Hurricane Olivia approaches Hawaii with heavy wind, rain

Hurricane Olivia is seen Friday via satellite in the Pacific moving toward Hawaii. (NASA)

By AUDREY McAVOYAssociated Press

HONOLULU (AP) - Hurricane Olivia will likely approach Hawaii as either a high-end tropical storm or a low-end hurricane in coming days, weather forecasters said Monday.

"The difference between the two is very slight, so we really need to prepare as if it's a hurricane," said Maureen Ballard, a meteorologist at the Central Pacific Hurricane Center.

Olivia was 435 miles (700 kilometers) east of Hilo and moving 9 mph (15 kph) at 11 a.m. local time. It had maximum sustained winds of 75 mph (120 kph).

Forecasters say Olivia may drop 10 to 15 inches (25 to 38 centimeters) of rain on the Big Island and Maui County, though some areas could get 20 inches (50 centimeters.)

Wil Okabe, Hawaii County managing director, said work crews were being sent to neighborhoods and parts of highways that flooded and suffered landslides during Hurricane Lane last month.

"By having people around to monitor the situation, to look for the signs, we can respond much quicker," Okabe said.

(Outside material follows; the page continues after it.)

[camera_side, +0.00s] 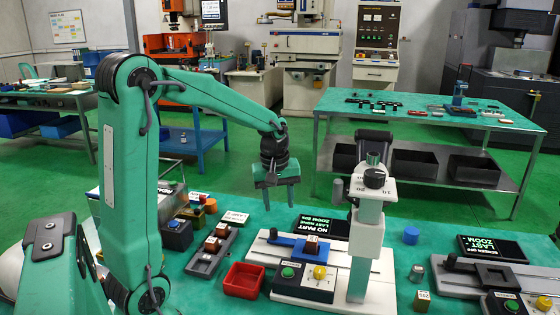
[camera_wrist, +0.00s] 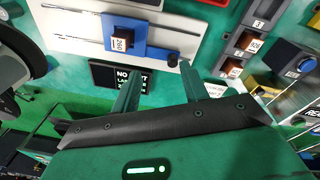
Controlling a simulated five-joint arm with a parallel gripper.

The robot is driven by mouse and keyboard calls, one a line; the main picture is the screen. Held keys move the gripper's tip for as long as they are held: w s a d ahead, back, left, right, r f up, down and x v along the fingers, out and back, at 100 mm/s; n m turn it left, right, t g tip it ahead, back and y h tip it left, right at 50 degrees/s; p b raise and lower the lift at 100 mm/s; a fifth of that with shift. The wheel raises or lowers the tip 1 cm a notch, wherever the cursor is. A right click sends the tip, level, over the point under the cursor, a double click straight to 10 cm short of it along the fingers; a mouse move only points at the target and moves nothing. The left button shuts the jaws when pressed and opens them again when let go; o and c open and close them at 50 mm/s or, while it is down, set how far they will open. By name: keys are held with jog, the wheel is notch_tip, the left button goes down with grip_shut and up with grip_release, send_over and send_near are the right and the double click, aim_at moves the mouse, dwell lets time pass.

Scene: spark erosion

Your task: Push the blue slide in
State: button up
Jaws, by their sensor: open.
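The blue slide (camera_side: 292,241) lies on a white base plate (camera_side: 262,252) in the side view, left of a white column (camera_side: 366,240). It carries a brown block (camera_side: 312,242) with a white label and has a black knob (camera_side: 272,233) at its left end. The wrist view shows the blue slide (camera_wrist: 112,32), the brown block (camera_wrist: 121,41) and the knob (camera_wrist: 172,60). My gripper (camera_side: 279,197) is open and empty, above and behind the knob's end, apart from the slide. In the wrist view its two fingers (camera_wrist: 158,74) point toward the slide.
A black screen (camera_side: 320,227) stands behind the slide. Green and yellow buttons sit on a control box (camera_side: 303,285) in front. A red tray (camera_side: 243,279) and a dark rack (camera_side: 213,250) with blocks are to the left. A second similar station (camera_side: 470,275) stands at right.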

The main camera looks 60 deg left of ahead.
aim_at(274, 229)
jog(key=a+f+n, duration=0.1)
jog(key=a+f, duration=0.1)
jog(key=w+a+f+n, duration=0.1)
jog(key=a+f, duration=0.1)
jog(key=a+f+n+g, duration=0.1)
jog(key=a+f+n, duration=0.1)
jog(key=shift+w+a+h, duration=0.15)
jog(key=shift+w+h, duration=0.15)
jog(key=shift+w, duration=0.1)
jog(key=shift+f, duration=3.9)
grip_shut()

The county is also preparing to open shelters.

Lane dumped more than 52 inches of rain on the Big Island, marking the nation's second-highest rainfall total for a tropical cyclone since 1950. Nearly 40 people had to be rescued from floodwaters, while about 200 people reported damage to their homes on the Big Island because of Lane.

Hurricane Harvey, which deposited more than 60 inches of rain in Texas last year, is the nation's wettest tropical cyclone on record

The ground has dried since Lane so there isn't concern about it being already saturated before the Olivia arrives, Okabe said.

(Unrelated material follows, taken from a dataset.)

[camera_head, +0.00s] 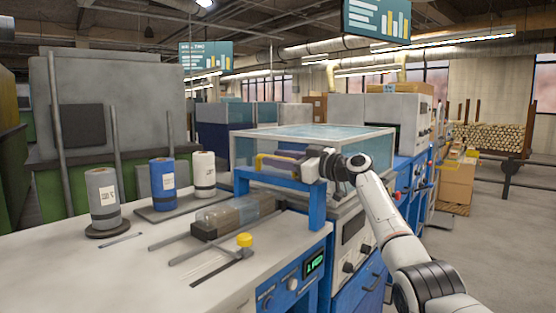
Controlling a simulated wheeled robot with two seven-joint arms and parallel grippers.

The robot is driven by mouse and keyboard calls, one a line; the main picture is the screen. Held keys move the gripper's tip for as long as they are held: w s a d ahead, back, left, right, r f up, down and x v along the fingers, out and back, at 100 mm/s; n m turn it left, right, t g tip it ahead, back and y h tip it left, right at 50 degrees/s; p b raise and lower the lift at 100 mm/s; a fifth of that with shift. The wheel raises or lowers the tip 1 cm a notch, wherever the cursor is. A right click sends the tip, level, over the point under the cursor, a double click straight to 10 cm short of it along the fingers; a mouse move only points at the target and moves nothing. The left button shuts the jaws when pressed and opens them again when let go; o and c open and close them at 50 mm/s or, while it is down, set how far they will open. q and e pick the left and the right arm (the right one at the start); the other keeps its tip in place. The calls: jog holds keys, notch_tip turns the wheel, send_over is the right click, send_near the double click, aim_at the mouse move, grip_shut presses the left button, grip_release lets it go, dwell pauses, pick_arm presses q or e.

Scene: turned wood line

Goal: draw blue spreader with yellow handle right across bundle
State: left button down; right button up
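The bundle (222,216), a brownish block that looks partly wrapped in clear film, lies on the bed to the front left of the spreader. My right gripper (307,167) is at the right end of the handle, pointing left. Its fingertips are small and partly hidden, so I cannot tell whether they grip the handle. My left gripper is not in view.
Grey (103,196), blue (163,183) and white (204,173) rolls stand on the left of the pale worktop. A clear-walled box (345,142) stands behind the spreader.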

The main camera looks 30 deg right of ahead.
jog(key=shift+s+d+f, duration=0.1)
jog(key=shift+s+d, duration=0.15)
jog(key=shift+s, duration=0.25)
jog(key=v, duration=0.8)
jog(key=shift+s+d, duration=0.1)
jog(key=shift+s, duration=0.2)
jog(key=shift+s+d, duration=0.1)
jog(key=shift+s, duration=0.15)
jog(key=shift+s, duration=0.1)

"We don't need any more hurricanes. Let's hope it just passes us, but that's unlikely," he said.

Oahu and Kauai are forecast to receive 3 to 6 inches (7 to 15 centimeters), though precipitation could be as much as 8 to 10 inches (20 to 25 centimeters) in some areas.

The forecast shows the center of the hurricane passing through a channel between the Big Island and Maui. Ballard stressed, however, that there is uncertainty about the storm's exact path. She noted it could veer slightly to the north or south.

Ballard urged people in Hawaii to pay attention to the storm.

"We hope everyone still has all of their supplies from last time and that they maintain an awareness of what's going on," she said.